In this issue contributions about the collector Cees Kuijlman, Karel van Mander III, Willem Witsen's Venice and the ideas of Maryan Ainsworth

Angela Jager
A complete set of copies after the – at present incomplete – series The Five Senses by Karel van Mander III (1609-1670) is found in a Danish private collection. With the help of these copies, several original paintings were traced and for the first time we can now form a picture of the series as a whole.

Victor M. Schmidt
The artist Willem Witsen visited Venice in 1914. He made sketches at various, often less well-known sites in the city and in 1918 produced a series of etchings of these Venetian subjects. By then he no longer knew where they were located, which is why many etchings bear incorrect topographical titles.

Jan Piet Filedt Kok
Between 1966 and 1971, the printer Cees Kuijlman collected approximately 1500 sheets of mainly twentieth-century Dutch graphic art. Many of these ended up in the collection of the Haags Gemeentemuseum (now Kunstmuseum). The first part of this article introduces us to Kuijlman and his novel collecting practice.

Jan Piet Filedt Kok
The second part of the story about collector Cees Kuijlman gives a detailed account of the formation of his collection and its sale to the Haags Gemeentemuseum (now Kunstmuseum).
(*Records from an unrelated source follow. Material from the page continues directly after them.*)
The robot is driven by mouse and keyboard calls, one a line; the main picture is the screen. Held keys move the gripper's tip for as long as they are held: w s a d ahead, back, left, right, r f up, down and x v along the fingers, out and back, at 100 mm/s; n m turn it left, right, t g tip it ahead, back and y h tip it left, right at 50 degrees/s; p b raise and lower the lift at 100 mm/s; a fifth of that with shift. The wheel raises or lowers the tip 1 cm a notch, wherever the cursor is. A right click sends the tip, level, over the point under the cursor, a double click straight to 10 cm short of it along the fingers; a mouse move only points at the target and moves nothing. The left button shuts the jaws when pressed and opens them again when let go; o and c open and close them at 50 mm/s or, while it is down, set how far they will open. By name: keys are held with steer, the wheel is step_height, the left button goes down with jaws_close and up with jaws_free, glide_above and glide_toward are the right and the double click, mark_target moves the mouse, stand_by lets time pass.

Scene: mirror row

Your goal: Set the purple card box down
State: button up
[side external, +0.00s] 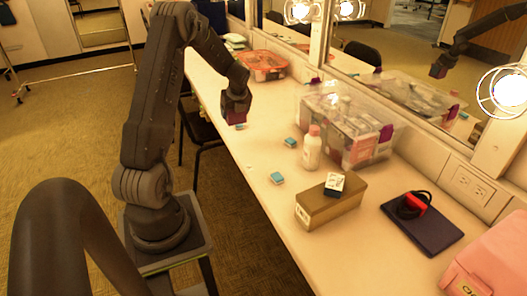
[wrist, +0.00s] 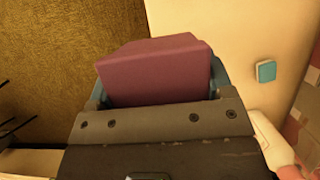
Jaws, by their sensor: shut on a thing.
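My gripper (side external: 236,98) is shut on the purple card box (wrist: 155,70), with a finger on either side of it in the wrist view. In the side view the purple box (side external: 236,116) shows as a small dark purple block under my gripper, near the counter's left edge. It looks raised, but I cannot tell the exact gap beneath it. In the wrist view carpet shows left of the box and the pale counter (wrist: 225,25) to its right. The fingers' inner faces are mostly hidden by the box.
Several small blue boxes (side external: 277,178) lie on the counter. A white bottle (side external: 312,153), a clear bin (side external: 318,103), a gold box (side external: 320,210) with a small box (side external: 334,184) on top, and a dark flat case (side external: 435,236) stand nearer. An orange-lidded container (side external: 263,66) is farther back.

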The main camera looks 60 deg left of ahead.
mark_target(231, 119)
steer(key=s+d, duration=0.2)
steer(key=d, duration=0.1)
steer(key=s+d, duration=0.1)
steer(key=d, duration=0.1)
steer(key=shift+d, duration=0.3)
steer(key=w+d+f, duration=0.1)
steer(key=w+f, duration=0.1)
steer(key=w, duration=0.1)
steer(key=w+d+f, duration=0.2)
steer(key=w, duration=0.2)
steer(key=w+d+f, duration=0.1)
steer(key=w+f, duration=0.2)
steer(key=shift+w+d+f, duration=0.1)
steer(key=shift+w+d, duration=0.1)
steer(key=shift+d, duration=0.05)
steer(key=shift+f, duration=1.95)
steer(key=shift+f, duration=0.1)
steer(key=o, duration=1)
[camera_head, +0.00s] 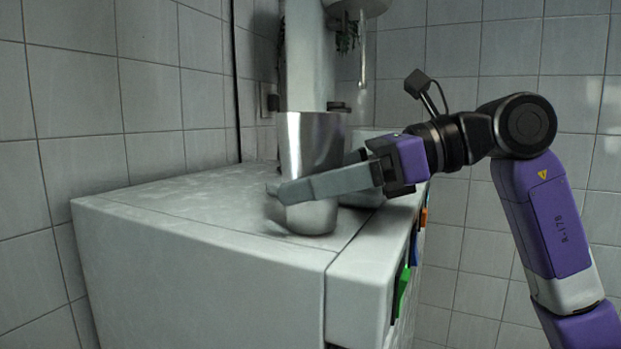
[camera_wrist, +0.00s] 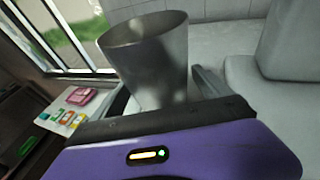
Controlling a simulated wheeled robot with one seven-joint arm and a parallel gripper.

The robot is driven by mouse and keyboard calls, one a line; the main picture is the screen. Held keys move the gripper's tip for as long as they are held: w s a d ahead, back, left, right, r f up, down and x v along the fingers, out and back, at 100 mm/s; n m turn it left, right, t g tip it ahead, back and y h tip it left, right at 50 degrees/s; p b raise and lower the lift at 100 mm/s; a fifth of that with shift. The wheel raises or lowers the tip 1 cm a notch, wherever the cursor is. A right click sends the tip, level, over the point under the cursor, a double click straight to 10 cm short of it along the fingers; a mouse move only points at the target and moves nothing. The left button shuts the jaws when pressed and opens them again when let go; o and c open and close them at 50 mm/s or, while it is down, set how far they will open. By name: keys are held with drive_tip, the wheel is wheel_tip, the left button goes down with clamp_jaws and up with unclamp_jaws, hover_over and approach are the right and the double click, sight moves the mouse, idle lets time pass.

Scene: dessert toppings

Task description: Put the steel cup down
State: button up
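The steel cup (camera_head: 310,140) is a tall, plain metal tumbler, wider at the rim, standing close to upright at the right front part of the white counter top (camera_head: 200,205). My gripper (camera_head: 285,190) reaches in from the right with its fingers around the lower half of the cup. The near finger crosses in front of it; the far finger is mostly hidden behind it. In the wrist view the cup (camera_wrist: 150,60) is between the fingers, with one finger (camera_wrist: 208,82) along its right side. The cup's base is at or just over the counter; I cannot tell if it touches.
The counter top left of the cup is clear. A white column (camera_head: 308,60) stands behind the cup. Coloured tabs (camera_head: 402,290) show on the counter's right side. In the wrist view, a pink item (camera_wrist: 82,96) and small coloured items (camera_wrist: 62,117) lie left, near a window (camera_wrist: 75,35).

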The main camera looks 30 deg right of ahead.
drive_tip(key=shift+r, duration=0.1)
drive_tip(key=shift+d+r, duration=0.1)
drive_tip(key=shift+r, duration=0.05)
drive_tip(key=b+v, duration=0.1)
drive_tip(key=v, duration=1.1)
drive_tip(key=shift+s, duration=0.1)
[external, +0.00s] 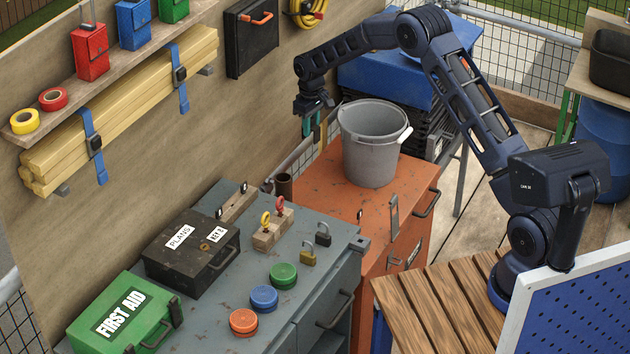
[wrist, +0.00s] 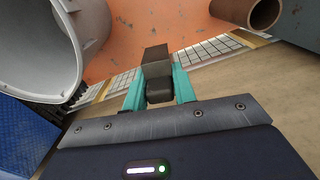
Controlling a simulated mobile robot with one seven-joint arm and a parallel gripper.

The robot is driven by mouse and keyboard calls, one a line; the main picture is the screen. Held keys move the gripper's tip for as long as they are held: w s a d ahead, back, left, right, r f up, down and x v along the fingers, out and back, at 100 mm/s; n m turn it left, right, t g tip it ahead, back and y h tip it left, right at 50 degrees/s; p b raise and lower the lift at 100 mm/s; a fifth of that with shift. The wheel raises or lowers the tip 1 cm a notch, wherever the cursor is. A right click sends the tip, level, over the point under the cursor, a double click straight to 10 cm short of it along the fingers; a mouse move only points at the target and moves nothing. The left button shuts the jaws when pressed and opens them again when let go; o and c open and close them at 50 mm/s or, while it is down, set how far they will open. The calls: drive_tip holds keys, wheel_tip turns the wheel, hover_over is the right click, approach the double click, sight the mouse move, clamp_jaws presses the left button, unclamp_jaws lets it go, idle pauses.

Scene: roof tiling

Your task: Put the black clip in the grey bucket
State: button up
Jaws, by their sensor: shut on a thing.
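The grey bucket (external: 368,160) stands upright on the orange cabinet, its white-gripped handle hanging over the side. Its rim and wall also show at the left of the wrist view (wrist: 82,30). My gripper (external: 312,128) hangs in the air just left of the bucket, near the wall, fingers pointing down. In the wrist view my gripper (wrist: 159,90) has its teal fingers closed on the sides of a small dark block, the black clip (wrist: 159,88). The clip is beside the bucket, outside its rim. In the external view the clip is too small to make out.
The orange cabinet (external: 412,180) has bare top around the bucket. The grey bench (external: 330,262) holds padlocks and coloured round tins. A blue case (external: 365,82) is behind the bucket.

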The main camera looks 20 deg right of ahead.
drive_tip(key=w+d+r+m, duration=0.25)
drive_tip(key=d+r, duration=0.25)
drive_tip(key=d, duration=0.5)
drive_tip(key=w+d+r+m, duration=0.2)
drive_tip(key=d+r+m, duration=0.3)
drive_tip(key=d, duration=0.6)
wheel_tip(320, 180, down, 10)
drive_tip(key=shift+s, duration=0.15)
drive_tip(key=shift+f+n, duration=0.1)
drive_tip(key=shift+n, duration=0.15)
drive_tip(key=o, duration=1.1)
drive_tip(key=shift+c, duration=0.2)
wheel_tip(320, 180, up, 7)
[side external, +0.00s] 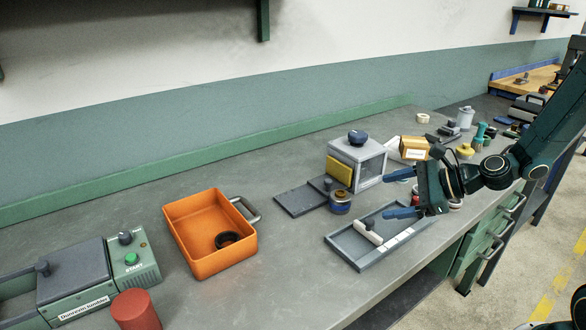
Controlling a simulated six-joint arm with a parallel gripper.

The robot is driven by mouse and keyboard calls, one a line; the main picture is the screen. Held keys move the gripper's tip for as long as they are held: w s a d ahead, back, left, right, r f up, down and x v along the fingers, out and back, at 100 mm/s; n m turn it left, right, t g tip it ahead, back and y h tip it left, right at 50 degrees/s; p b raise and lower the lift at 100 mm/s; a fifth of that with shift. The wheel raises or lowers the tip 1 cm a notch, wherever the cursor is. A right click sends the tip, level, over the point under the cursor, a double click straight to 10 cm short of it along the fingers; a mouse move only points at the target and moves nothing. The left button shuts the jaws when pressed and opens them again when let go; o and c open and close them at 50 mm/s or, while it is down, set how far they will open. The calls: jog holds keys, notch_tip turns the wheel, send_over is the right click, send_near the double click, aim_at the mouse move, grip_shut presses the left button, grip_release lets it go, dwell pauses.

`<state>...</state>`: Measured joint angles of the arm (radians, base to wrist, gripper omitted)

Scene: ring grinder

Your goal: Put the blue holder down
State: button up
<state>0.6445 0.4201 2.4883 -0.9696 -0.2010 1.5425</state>
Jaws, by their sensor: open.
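My gripper (396,194) is open, its two blue fingertips apart and pointing left, above the far right part of a grey tray (352,262). I see nothing clearly held between the fingers. I cannot tell for certain which thing is the blue holder. A small round blue tub with a yellowish band (341,203) stands upright on the bench, left of the fingertips and apart from them. A dark blue knob (357,138) sits on top of a pale boxy machine (358,163). The gripper body hides part of the bench behind it.
An orange bin (207,263) holds a dark ring (227,240). A green-grey machine (75,281) and a red cylinder (136,311) stand at left. The bench between bin and tray is clear.

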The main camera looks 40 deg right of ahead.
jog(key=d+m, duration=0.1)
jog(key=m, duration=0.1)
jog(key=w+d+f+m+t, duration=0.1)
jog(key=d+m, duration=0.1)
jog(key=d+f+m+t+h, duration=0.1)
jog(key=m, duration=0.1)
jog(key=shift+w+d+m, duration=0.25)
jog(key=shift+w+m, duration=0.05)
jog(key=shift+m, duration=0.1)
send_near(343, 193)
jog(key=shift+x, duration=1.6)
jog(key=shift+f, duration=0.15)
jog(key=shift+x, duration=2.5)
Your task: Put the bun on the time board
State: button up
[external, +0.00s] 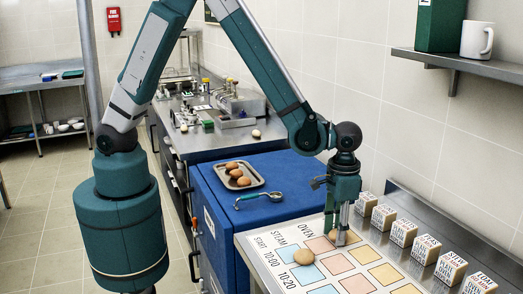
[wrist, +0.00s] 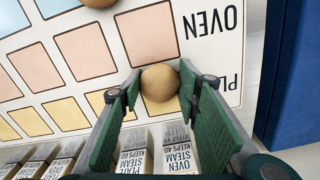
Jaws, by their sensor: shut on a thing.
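The time board (external: 312,262) is a white sheet with blue, pink and yellow squares, lettered STEAM, OVEN, START, 10:00 and 10:20. My gripper (external: 340,240) points down over its far part, shut on a round tan bun (wrist: 160,83). In the wrist view the bun sits between the two green finger pads, near a pink square and the OVEN lettering. Whether it touches the board I cannot tell. A second bun (external: 290,262) lies on the board, left of my gripper in the external view; part of it shows at the wrist view's top edge (wrist: 98,2).
Several white lettered blocks (external: 404,232) stand in a row along the board's wall side, close to my gripper. A metal tray (external: 258,181) with brown buns (external: 236,173) and a spoon (external: 262,197) are on the blue cabinet (external: 290,180). A shelf (external: 470,66) hangs above right.

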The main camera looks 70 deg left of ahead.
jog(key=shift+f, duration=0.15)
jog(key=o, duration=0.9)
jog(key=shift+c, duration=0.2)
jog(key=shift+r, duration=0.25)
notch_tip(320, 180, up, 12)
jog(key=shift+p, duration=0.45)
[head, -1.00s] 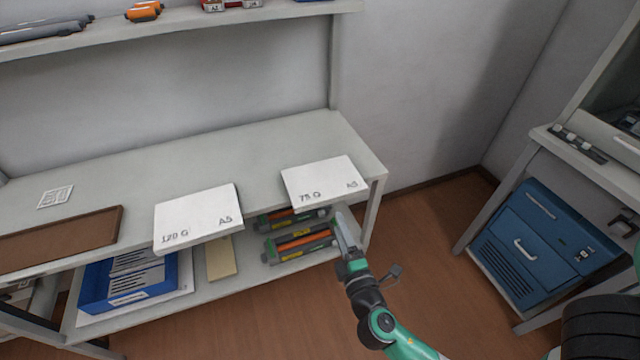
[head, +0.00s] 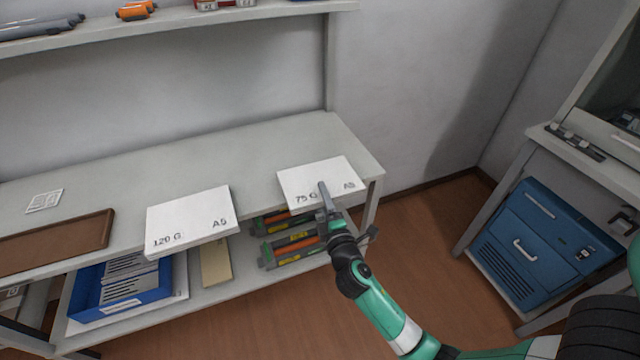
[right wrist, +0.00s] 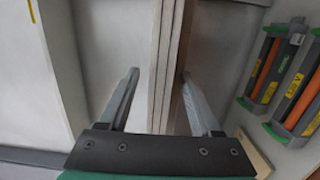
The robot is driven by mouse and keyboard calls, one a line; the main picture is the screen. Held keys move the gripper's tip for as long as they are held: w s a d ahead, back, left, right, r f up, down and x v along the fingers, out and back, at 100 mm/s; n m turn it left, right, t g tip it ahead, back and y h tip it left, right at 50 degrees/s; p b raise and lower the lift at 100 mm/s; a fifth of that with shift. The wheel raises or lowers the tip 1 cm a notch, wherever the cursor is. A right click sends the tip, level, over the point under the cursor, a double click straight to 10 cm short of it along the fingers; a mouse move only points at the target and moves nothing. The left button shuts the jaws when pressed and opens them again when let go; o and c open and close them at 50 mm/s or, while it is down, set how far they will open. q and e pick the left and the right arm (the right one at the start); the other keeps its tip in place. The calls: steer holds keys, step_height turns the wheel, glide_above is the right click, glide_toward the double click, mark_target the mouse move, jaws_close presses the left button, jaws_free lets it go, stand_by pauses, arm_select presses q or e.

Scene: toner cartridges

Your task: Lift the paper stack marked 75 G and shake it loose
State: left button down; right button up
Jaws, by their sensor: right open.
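The white paper stack marked 75 G (head: 345,172) lies flat at the right end of the table, its front edge jutting past the table's front. My right gripper (head: 328,200) is at that front edge, with one finger over the print, partly hiding the G. In the right wrist view its fingers (right wrist: 159,74) are apart, and a layered pale edge, seemingly the stack's, runs between them. I cannot tell whether either finger touches it. My left gripper is not in view.
A second stack marked 120 G (head: 190,215) juts over the edge to the left. Toner cartridges (head: 290,238) and a blue tray (head: 160,292) sit on the lower shelf. A brown board (head: 60,242) lies at left. A blue cabinet (head: 545,245) stands right.

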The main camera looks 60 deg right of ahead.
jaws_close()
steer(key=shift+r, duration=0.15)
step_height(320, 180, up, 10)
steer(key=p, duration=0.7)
This two-part article provides fascinating insight into the way in which contemporary Dutch graphic art and other works on paper were collected.

Sytske Weidema
Early 2020, Maryan Ainsworth donated her important archive to the RKD, comprising the results of forty years of technical art historical research into hundreds of paintings from the fifteenth and sixteenth centuries. For the Bulletin Sytske Weidema interviewed Ainsworth on topics such as education, inspiration, the importance of sharing knowledge and the RKD as a destination for her research material.